#### Recorded data
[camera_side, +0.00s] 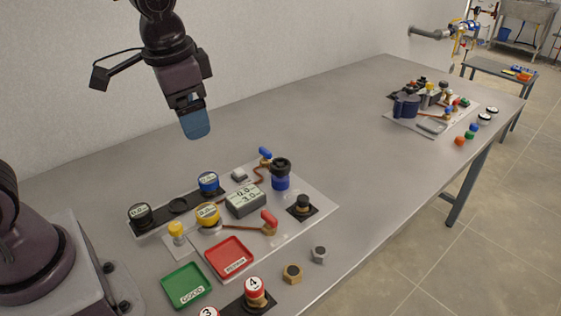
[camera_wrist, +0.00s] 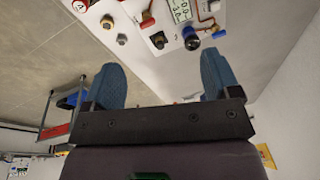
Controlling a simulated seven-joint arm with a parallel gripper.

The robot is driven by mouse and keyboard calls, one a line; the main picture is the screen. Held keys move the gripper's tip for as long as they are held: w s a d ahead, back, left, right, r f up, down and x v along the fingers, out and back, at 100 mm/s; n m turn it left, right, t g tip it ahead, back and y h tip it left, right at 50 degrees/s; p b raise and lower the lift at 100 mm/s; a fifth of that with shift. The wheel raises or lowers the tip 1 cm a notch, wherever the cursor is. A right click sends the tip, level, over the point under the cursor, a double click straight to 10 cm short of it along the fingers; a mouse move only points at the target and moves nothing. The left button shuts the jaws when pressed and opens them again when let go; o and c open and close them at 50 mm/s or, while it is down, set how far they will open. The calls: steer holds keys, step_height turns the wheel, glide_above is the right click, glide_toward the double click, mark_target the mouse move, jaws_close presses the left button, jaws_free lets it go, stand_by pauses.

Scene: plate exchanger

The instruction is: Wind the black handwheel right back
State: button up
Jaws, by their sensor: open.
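A black wheel-like top (camera_side: 281,163) sits on an upright blue cylinder at the right rear of the near grey panel. It looks like the handwheel; the same part shows near the top of the wrist view (camera_wrist: 191,41). A second black knob (camera_side: 303,203) stands on a dark square base at the panel's right edge; I cannot tell for certain which one is meant. My gripper (camera_side: 195,122) hangs high above the bench, left of and behind the panel, touching nothing. In the wrist view its two blue fingers (camera_wrist: 162,78) are wide apart with nothing between them.
The panel also carries a grey display (camera_side: 245,202), gauges, and blue and red levers. A green tray (camera_side: 187,287), a red tray (camera_side: 231,258) and loose nuts (camera_side: 318,254) lie in front. Another crowded panel (camera_side: 403,125) is farther right; bare bench lies between.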

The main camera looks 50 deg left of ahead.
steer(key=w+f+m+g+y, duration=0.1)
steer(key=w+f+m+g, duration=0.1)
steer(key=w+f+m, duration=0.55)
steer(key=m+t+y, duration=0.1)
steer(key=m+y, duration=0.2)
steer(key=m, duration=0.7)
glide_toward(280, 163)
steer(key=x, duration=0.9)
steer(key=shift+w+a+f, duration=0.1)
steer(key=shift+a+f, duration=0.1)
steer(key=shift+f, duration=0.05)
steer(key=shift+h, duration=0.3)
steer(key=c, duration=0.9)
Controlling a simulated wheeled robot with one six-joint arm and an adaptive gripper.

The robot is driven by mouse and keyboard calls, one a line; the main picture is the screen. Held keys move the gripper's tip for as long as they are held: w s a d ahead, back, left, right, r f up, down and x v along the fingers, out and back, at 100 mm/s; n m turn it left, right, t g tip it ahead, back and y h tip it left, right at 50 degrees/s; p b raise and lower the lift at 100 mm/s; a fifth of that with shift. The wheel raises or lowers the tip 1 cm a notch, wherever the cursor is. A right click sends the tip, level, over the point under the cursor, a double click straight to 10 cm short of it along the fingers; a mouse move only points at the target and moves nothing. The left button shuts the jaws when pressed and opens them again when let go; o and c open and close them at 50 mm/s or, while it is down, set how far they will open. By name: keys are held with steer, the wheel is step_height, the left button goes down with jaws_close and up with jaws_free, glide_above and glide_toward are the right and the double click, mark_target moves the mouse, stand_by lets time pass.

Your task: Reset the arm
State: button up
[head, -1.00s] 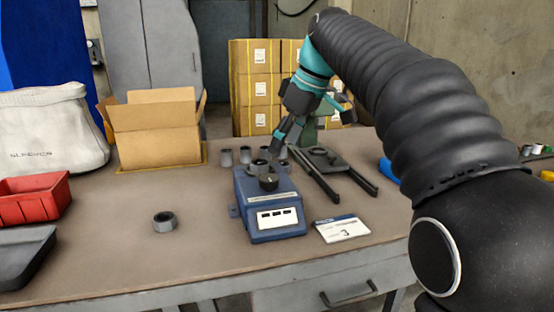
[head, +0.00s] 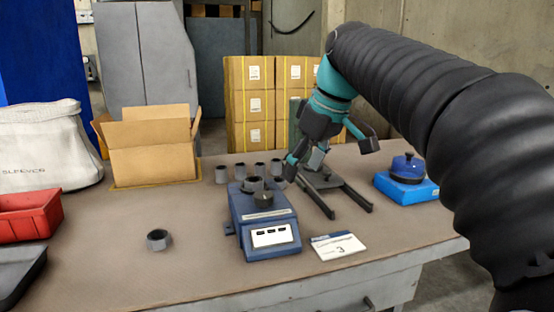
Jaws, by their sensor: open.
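My arm reaches in from the right of the head view. My gripper (head: 330,158) hangs over the back right part of the table (head: 190,235), with its fingers spread wide apart and nothing seen between them. Its left finger shows just behind and right of the blue drum machine (head: 265,230). I cannot tell whether that finger touches anything. A grey ring-shaped part (head: 252,184) sits on top of the machine, beside a dark knob (head: 263,199).
Several grey cylinders stand behind the machine. A black fork-like stand (head: 335,190) lies below my gripper. A blue box with a round dark-blue piece (head: 407,188) is at the right. A loose grey ring (head: 159,240), open carton (head: 150,145), red bin (head: 30,213) and number card (head: 337,246) are also on the table.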

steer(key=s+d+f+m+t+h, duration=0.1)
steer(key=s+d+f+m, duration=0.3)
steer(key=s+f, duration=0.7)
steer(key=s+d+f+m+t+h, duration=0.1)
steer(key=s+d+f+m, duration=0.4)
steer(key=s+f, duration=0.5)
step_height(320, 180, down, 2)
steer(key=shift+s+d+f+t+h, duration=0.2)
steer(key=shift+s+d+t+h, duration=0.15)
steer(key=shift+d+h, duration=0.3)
########
_Short problem_
Go through the entries above and count the lines containing the word "Controlling"; give only that count.

_Solution to this task_
2